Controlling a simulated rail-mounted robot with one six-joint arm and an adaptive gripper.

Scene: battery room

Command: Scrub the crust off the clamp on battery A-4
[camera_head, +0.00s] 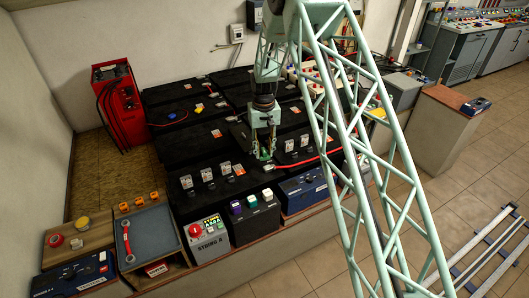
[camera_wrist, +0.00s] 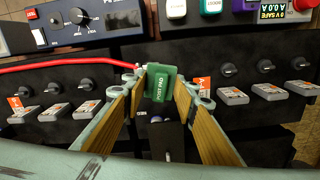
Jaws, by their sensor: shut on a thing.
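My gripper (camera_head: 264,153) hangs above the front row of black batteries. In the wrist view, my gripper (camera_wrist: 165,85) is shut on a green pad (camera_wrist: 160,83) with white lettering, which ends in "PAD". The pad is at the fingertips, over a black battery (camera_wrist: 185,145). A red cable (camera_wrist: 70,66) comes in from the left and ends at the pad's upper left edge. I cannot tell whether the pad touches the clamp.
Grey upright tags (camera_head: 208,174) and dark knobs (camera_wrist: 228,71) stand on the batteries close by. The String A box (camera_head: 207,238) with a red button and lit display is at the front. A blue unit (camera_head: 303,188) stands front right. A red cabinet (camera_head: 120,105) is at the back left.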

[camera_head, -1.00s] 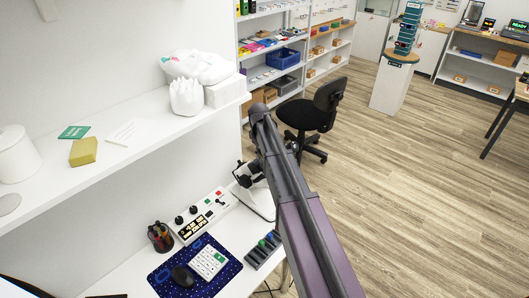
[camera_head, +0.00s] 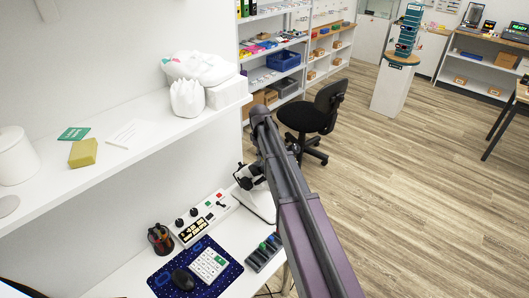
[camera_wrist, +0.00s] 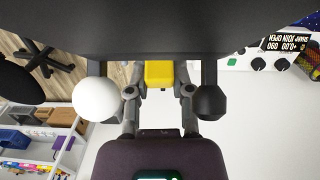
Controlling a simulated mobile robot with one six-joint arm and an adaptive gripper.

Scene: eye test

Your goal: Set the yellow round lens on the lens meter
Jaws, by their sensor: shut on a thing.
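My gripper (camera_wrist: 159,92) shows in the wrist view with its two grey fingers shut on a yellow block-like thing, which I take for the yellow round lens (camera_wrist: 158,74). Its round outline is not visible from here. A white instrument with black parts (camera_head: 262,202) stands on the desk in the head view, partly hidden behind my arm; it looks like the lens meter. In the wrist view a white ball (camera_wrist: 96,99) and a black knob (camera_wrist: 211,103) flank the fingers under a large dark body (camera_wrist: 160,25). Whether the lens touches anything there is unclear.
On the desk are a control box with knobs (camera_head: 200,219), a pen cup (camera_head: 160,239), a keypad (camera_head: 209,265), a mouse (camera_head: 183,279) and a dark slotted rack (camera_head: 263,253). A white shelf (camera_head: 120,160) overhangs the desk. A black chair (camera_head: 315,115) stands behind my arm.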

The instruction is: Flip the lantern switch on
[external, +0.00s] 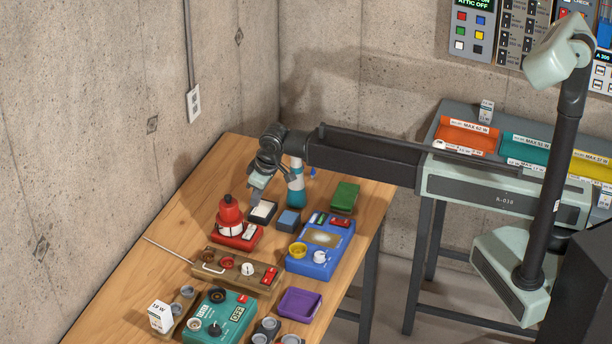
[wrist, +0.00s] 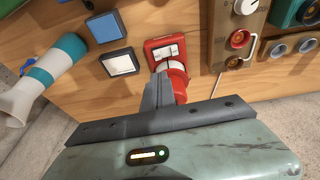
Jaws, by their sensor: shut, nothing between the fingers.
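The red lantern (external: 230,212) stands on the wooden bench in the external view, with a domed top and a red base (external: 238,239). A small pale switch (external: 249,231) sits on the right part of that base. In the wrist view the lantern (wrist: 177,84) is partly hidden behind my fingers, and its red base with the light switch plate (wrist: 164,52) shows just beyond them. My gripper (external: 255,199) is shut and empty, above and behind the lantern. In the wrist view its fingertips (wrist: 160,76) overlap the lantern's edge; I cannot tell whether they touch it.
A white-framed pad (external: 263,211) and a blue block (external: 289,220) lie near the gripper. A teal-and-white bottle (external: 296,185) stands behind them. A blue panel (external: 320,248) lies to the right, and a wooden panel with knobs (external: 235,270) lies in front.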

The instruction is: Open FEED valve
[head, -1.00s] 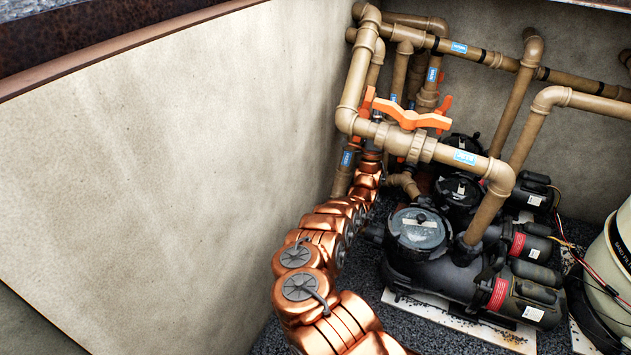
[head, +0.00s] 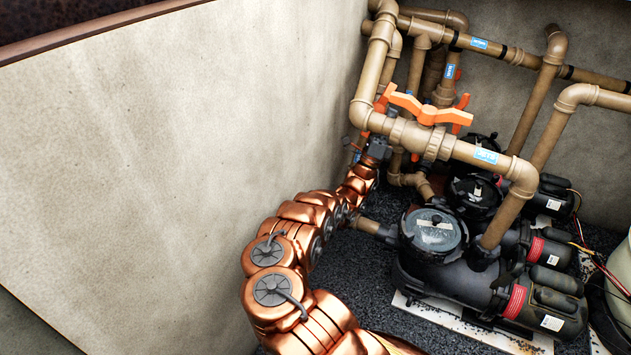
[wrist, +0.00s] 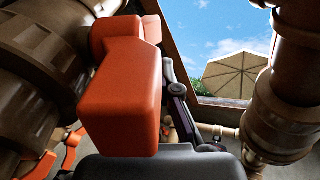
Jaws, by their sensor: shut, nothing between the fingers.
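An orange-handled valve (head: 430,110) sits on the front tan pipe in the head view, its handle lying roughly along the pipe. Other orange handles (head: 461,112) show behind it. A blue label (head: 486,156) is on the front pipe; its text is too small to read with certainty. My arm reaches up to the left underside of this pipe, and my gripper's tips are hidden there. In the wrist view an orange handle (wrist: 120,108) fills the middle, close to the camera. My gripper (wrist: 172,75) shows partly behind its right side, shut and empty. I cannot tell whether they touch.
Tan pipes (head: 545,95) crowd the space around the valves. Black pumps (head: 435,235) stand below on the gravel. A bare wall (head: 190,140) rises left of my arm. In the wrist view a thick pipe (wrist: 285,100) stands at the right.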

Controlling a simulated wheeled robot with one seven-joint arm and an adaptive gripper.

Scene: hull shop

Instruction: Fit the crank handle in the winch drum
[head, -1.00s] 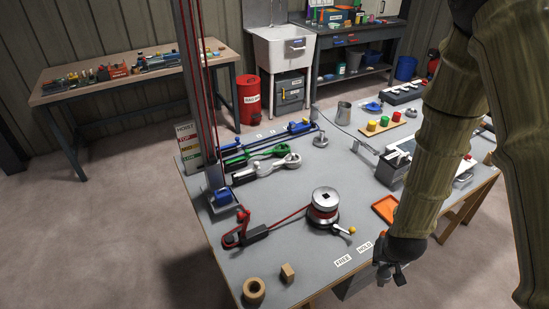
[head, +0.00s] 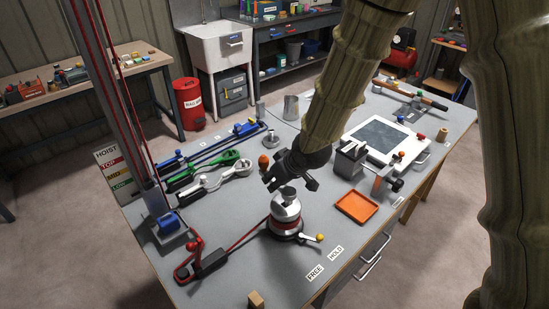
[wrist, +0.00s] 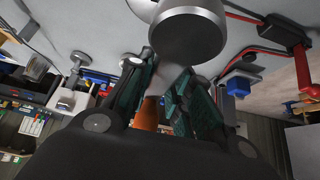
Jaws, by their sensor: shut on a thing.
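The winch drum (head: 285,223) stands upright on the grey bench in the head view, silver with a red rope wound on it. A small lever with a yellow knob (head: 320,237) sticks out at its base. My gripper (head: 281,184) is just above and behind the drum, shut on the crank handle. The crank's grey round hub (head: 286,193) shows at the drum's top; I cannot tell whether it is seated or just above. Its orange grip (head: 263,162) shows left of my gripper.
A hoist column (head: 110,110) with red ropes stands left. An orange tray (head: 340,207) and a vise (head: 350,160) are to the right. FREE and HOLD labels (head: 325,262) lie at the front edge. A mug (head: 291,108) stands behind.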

────────────────────────────────────────

Work instructions
Output a faithful copy of the data, with each picture left out.

Result
Controlling a simulated rail-mounted robot with one six-joint arm and an adaptive gripper.

Scene: battery room

Command: Scrub the crust off the clamp on battery A-4
[camera_head, +0.00s] 
[camera_wrist, +0.00s] 
Jaws, by their sensor: shut on a thing.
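My gripper (camera_head: 264,153) hangs above the front row of black batteries. In the wrist view, my gripper (camera_wrist: 165,85) is shut on a green pad (camera_wrist: 160,83) with white lettering, which ends in "PAD". The pad is at the fingertips, over a black battery (camera_wrist: 185,145). A red cable (camera_wrist: 70,66) comes in from the left and ends at the pad's upper left edge. I cannot tell whether the pad touches the clamp.
Grey upright tags (camera_head: 208,174) and dark knobs (camera_wrist: 228,71) stand on the batteries close by. The String A box (camera_head: 207,238) with a red button and lit display is at the front. A blue unit (camera_head: 303,188) stands front right. A red cabinet (camera_head: 120,105) is at the back left.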

[camera_head, -1.00s] 
[camera_head, +0.00s] 
[camera_wrist, +0.00s] 
Controlling a simulated mobile robot with one six-joint arm and an adaptive gripper.

Scene: eye test

Your goal: Set the yellow round lens on the lens meter
Jaws, by their sensor: shut on a thing.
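My gripper (camera_wrist: 159,92) shows in the wrist view with its two grey fingers shut on a yellow block-like thing, which I take for the yellow round lens (camera_wrist: 158,74). Its round outline is not visible from here. A white instrument with black parts (camera_head: 262,202) stands on the desk in the head view, partly hidden behind my arm; it looks like the lens meter. In the wrist view a white ball (camera_wrist: 96,99) and a black knob (camera_wrist: 211,103) flank the fingers under a large dark body (camera_wrist: 160,25). Whether the lens touches anything there is unclear.
On the desk are a control box with knobs (camera_head: 200,219), a pen cup (camera_head: 160,239), a keypad (camera_head: 209,265), a mouse (camera_head: 183,279) and a dark slotted rack (camera_head: 263,253). A white shelf (camera_head: 120,160) overhangs the desk. A black chair (camera_head: 315,115) stands behind my arm.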

The instruction is: Flip the lantern switch on
[external, +0.00s] 
[wrist, +0.00s] 
Jaws, by their sensor: shut, nothing between the fingers.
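The red lantern (external: 230,212) stands on the wooden bench in the external view, with a domed top and a red base (external: 238,239). A small pale switch (external: 249,231) sits on the right part of that base. In the wrist view the lantern (wrist: 177,84) is partly hidden behind my fingers, and its red base with the light switch plate (wrist: 164,52) shows just beyond them. My gripper (external: 255,199) is shut and empty, above and behind the lantern. In the wrist view its fingertips (wrist: 160,76) overlap the lantern's edge; I cannot tell whether they touch it.
A white-framed pad (external: 263,211) and a blue block (external: 289,220) lie near the gripper. A teal-and-white bottle (external: 296,185) stands behind them. A blue panel (external: 320,248) lies to the right, and a wooden panel with knobs (external: 235,270) lies in front.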

The instruction is: Open FEED valve
[head, -1.00s] 
[head, +0.00s] 
[wrist, +0.00s] 
Jaws, by their sensor: shut, nothing between the fingers.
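An orange-handled valve (head: 430,110) sits on the front tan pipe in the head view, its handle lying roughly along the pipe. Other orange handles (head: 461,112) show behind it. A blue label (head: 486,156) is on the front pipe; its text is too small to read with certainty. My arm reaches up to the left underside of this pipe, and my gripper's tips are hidden there. In the wrist view an orange handle (wrist: 120,108) fills the middle, close to the camera. My gripper (wrist: 172,75) shows partly behind its right side, shut and empty. I cannot tell whether they touch.
Tan pipes (head: 545,95) crowd the space around the valves. Black pumps (head: 435,235) stand below on the gravel. A bare wall (head: 190,140) rises left of my arm. In the wrist view a thick pipe (wrist: 285,100) stands at the right.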

Controlling a simulated wheeled robot with one seven-joint arm and an adaptive gripper.

Scene: hull shop

Instruction: Fit the crank handle in the winch drum
[head, -1.00s] 
[head, +0.00s] 
[wrist, +0.00s] 
Jaws, by their sensor: shut on a thing.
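The winch drum (head: 285,223) stands upright on the grey bench in the head view, silver with a red rope wound on it. A small lever with a yellow knob (head: 320,237) sticks out at its base. My gripper (head: 281,184) is just above and behind the drum, shut on the crank handle. The crank's grey round hub (head: 286,193) shows at the drum's top; I cannot tell whether it is seated or just above. Its orange grip (head: 263,162) shows left of my gripper.
A hoist column (head: 110,110) with red ropes stands left. An orange tray (head: 340,207) and a vise (head: 350,160) are to the right. FREE and HOLD labels (head: 325,262) lie at the front edge. A mug (head: 291,108) stands behind.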

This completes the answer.